Exercise directions:
Which lines hold the word "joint"? Copy each of them from the material.

Exercise data:
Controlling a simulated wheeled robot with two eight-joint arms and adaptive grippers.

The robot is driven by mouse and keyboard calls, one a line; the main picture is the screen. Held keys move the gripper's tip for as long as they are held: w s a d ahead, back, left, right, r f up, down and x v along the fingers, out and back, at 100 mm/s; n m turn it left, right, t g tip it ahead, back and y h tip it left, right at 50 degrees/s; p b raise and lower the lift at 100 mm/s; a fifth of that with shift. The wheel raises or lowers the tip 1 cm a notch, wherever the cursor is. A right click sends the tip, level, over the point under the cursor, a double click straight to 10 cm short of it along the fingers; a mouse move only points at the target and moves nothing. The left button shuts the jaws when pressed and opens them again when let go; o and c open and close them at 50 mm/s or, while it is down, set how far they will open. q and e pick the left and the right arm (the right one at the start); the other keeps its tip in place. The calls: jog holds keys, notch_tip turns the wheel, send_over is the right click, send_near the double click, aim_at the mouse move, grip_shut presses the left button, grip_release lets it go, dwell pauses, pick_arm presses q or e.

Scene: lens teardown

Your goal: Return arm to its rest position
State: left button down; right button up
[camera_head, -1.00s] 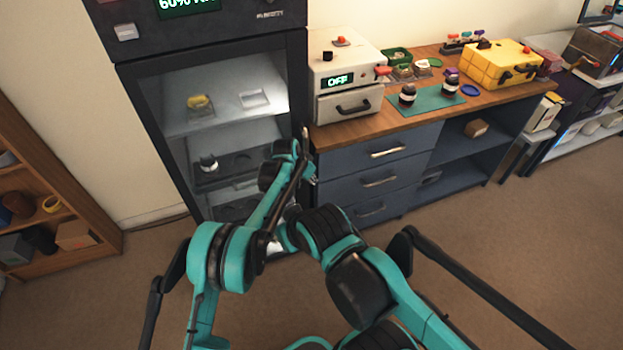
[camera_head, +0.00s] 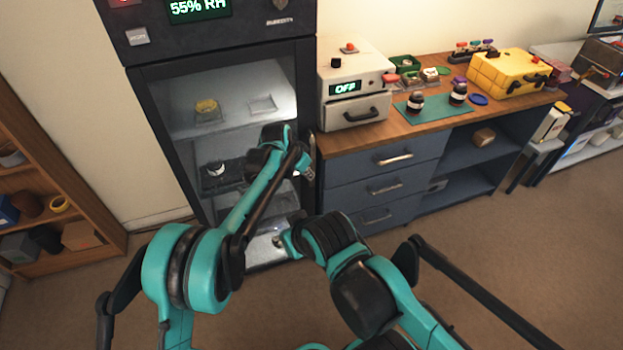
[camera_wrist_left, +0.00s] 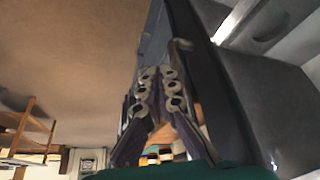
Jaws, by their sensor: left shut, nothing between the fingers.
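My left arm (camera_head: 262,195) reaches up in front of the dark humidity cabinet (camera_head: 222,55). My left gripper (camera_head: 307,172) is small in the head view, beside the right edge of the cabinet's glass front. In the left wrist view its two fingers (camera_wrist_left: 160,78) are together and empty, close to a dark panel with a handle (camera_wrist_left: 180,50); I cannot tell whether they touch. My right arm (camera_head: 335,240) is folded low in the middle of the head view. Its gripper cannot be made out clearly.
Lens parts (camera_head: 217,169) and a yellow item (camera_head: 206,106) sit inside the cabinet. A bench (camera_head: 385,136) to the right holds a white box (camera_head: 352,85), a green mat (camera_head: 440,110) and a yellow case (camera_head: 510,72). Shelves (camera_head: 100,255) stand left; carpet is clear.

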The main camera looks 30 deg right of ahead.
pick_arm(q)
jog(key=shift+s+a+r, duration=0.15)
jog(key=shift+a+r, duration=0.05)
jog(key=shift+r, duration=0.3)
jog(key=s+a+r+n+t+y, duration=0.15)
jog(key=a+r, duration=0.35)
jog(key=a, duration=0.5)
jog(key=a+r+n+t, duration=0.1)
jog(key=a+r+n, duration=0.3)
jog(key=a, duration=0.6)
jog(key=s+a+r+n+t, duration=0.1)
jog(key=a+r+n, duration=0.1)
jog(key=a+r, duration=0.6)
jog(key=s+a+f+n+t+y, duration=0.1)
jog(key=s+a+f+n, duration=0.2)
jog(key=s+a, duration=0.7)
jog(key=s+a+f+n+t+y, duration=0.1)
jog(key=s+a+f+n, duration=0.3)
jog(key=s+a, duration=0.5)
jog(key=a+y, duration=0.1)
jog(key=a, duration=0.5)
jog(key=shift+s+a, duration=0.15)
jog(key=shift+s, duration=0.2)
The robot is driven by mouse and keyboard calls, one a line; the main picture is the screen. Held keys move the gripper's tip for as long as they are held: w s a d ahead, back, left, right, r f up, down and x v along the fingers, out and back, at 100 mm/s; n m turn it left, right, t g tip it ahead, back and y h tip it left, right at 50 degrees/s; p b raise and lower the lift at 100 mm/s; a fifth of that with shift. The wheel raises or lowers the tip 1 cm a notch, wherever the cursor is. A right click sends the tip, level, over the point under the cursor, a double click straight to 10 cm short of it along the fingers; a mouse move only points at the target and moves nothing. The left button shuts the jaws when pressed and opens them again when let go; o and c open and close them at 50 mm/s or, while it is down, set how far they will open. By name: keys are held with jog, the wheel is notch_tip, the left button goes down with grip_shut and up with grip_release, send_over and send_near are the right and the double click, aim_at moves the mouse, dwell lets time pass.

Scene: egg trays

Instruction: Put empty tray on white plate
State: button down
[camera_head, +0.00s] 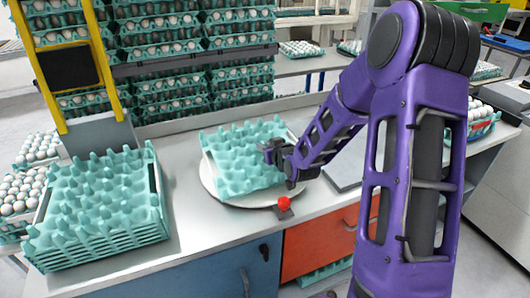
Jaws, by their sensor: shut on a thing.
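A teal empty egg tray (238,160) is over the round white plate (211,184) on the counter. The tray covers most of the plate, and the plate's rim shows at the left and front. My gripper (272,152) is shut on the tray's right edge. I cannot tell whether the tray rests on the plate or hangs just above it. A stack of teal empty trays (97,245) stands on the counter at the left.
A red button (284,203) on a dark base sits at the plate's front edge. A yellow frame (110,65) rises behind the tray stack. Shelves of filled egg trays (160,50) stand at the back. Grey counter (185,215) is clear between the stack and the plate.

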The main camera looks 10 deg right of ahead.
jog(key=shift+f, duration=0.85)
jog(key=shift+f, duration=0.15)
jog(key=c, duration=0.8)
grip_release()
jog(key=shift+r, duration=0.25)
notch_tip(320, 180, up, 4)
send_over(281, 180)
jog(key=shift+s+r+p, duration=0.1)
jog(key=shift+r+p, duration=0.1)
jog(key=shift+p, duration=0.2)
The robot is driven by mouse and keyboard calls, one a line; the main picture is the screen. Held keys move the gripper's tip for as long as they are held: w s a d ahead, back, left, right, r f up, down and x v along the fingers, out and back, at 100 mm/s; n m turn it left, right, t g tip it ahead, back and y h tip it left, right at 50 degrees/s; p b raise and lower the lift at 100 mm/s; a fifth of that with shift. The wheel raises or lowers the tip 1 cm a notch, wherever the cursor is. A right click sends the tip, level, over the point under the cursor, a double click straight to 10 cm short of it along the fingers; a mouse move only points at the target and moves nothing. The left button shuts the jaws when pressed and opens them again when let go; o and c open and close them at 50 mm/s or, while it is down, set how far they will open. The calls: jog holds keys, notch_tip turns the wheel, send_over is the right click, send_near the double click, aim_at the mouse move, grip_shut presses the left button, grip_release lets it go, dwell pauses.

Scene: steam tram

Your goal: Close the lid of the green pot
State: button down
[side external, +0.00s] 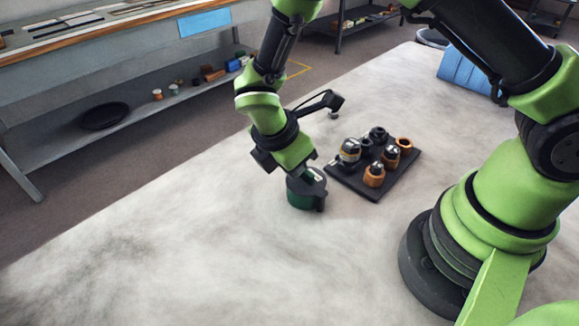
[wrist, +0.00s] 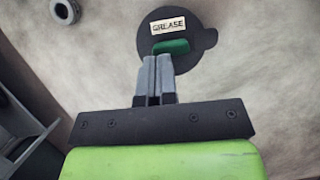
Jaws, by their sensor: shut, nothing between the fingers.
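The green pot (side external: 303,198) stands upright on the table below my gripper. Its dark round lid (wrist: 190,62) lies over the top in the wrist view, with a white "GREASE" label, a rounded tab at the right and a green raised patch (wrist: 171,47) near the fingertips. I cannot tell whether the lid is fully down. My gripper (wrist: 158,60) is shut and empty, its fingertips over the near part of the lid, just short of the green patch. In the side view it hides part of the pot's top; contact is unclear.
A black tray (side external: 343,183) with several metal and orange parts stands close to the pot's right. A small grey ring (wrist: 65,11) lies farther off. A blue item (side external: 458,70) is at the table's far right. The table's left front is clear.

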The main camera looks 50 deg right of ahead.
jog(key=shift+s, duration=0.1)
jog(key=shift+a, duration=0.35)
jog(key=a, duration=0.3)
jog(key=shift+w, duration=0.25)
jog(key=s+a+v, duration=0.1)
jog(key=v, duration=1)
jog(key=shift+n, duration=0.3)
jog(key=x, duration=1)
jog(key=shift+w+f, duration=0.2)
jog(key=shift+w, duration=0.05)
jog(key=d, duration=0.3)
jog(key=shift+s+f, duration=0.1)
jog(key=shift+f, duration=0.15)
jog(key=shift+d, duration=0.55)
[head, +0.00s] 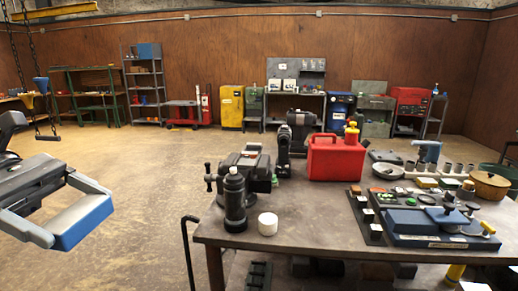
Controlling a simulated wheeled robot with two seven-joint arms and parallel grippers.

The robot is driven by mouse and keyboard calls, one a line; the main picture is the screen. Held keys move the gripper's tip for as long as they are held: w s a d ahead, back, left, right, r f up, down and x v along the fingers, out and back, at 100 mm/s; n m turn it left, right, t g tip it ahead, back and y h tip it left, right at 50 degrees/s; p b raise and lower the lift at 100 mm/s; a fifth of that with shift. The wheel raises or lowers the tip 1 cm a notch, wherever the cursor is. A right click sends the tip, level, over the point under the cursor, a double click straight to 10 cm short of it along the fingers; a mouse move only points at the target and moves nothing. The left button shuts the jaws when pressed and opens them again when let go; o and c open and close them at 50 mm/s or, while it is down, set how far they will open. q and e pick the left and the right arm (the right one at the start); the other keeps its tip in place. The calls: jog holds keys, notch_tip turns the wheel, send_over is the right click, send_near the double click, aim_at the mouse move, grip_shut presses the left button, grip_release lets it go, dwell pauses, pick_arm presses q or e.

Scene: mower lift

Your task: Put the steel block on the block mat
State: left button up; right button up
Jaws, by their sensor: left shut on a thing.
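My left gripper (80,212) comes in at the left edge, over the open floor and left of the workbench. It is shut on a block with a greyish top and a blue side face, which looks like the steel block (83,223). The block is in the air between the two fingertips, slightly tilted in the picture, and apart from the bench. I cannot make out the block mat for certain; a dark board (377,238) with blue pieces lies at the bench's front right. My right gripper is not in view.
The workbench (310,229) holds a dark bottle (235,200), a white cup (268,223), a black vise-like tool (245,168), a red can (336,158) and a brown pot (489,186). Its front middle is bare. A chain (20,70) hangs at far left. Open floor lies left.

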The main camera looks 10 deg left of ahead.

Task answer:
Controlling a simulated wheeled robot with two eight-joint arms and adaptive grippers.
Controlling a simulated wheeled robot with two seven-joint arms and parallel grippers.

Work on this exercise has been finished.